Il est assez fascinant de voir, comme Fincher avait pu le faire en son temps en passant de la pub à une critique de la société de consommation (Fight Club), Bay qui critique le machisme après une carrière de films de muscles, de flingues et de bagnoles (ou de bagnoles musclées qui sont aussi des flingues, aka Transformers). Pain & Gain cristallise bien la duallité qui traverse le cinéma de Bay, à la fois à donf dans son imagerie mais aussi toujours consciente de cette imagerie (ses pubs sont assez parlantes là-dessus d'ailleurs). Il a une certaine foi dans le concept du "rêve américain" et en même temps, il en montre la triste réalité avec cette histoire vraie de gros teubés qui veulent emprunter un raccourci criminel pour atteindre le rêve.
C'est un film riche où Bay met donc sa mise en scène au service du propos, et de l'histoire. Quand par exemple il recycle un travelling circulaire d'un gunfight de Bad Boys II, c'est dans une scène où ce travelling à désormais plus de sens, alternant entre deux pièces, une où va se livrer un drame et une plongée dans la plus pure débilité, alliant le temps d'une séquence les deux registres du film. Le moindre ralenti à un sens et souvent, c'est pour tourner ce genre de plans en dérision, comme un power walk de héros qui s'éloignent des flammes mais avec le petit détail qui change tout (je dis rien).

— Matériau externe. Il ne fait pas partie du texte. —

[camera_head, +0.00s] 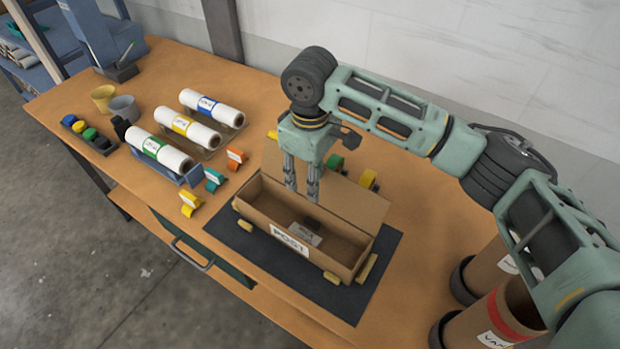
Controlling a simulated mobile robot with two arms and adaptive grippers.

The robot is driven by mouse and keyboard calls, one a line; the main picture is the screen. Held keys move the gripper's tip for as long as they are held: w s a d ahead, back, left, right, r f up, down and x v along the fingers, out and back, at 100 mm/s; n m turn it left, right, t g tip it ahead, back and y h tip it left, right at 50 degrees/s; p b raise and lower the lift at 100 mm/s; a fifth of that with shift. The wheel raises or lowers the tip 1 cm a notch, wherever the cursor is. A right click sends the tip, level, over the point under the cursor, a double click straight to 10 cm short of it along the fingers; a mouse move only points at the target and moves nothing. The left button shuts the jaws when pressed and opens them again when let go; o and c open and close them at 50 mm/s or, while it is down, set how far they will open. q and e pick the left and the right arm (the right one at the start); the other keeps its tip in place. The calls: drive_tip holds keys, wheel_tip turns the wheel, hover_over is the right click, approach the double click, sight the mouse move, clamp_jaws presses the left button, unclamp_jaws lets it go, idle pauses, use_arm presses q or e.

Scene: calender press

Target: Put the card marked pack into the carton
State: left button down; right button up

D'ailleurs, même si c'est trop long, l'humour s'intègre beaucoup mieux ici. A une ou deux brèves exceptions près, il n'y a aucune scène parasite à la Transformers 3 ou Bad Boys II. C'est toujours aussi généreux mais ici c'est plus cohérent...et quand la comédie est servie par un trio d'acteurs géniaux, notamment Wahlberg, à donf, et Johnson, une fois de plus incroyable, je ne saurais bouder mon plaisir.
Enfin bref, ça fait plaisir de voir Bay changer de registre et redonner un peu d'âme à son cinéma.